• _DO THIS_:
Within the material below, transcribe exactly the lines from the one holding "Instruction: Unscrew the" through the one holding "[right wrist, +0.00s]", keeping both ends and skipping the rest.

• _STORED DATA_:
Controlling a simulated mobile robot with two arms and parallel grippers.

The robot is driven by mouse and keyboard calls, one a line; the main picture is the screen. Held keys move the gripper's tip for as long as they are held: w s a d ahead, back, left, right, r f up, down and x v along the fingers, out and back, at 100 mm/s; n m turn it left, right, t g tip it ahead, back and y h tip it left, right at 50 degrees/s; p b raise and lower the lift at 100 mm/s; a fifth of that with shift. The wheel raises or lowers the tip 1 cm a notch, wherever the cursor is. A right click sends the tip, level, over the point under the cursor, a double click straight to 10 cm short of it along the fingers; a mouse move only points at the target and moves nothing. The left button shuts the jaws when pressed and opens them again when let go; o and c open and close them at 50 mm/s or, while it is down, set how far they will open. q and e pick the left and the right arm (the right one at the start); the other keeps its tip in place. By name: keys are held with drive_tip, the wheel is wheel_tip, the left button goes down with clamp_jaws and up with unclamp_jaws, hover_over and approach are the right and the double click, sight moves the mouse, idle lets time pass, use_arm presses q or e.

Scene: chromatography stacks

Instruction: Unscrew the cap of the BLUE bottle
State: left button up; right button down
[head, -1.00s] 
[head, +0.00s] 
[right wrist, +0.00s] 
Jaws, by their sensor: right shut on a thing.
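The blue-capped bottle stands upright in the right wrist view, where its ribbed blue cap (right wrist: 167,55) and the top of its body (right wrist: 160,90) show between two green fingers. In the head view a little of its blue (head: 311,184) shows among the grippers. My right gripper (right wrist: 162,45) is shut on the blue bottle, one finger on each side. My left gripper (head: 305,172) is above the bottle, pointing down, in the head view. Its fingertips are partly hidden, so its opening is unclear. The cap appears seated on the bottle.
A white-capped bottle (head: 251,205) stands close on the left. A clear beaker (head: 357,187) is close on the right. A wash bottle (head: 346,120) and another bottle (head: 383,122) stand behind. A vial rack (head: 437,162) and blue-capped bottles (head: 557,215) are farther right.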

• _EXPECTED OUTPUT_:
Instruction: Unscrew the cap of the BLUE bottle
State: left button up; right button down
[head, -1.00s] 
[head, +0.00s] 
[right wrist, +0.00s] 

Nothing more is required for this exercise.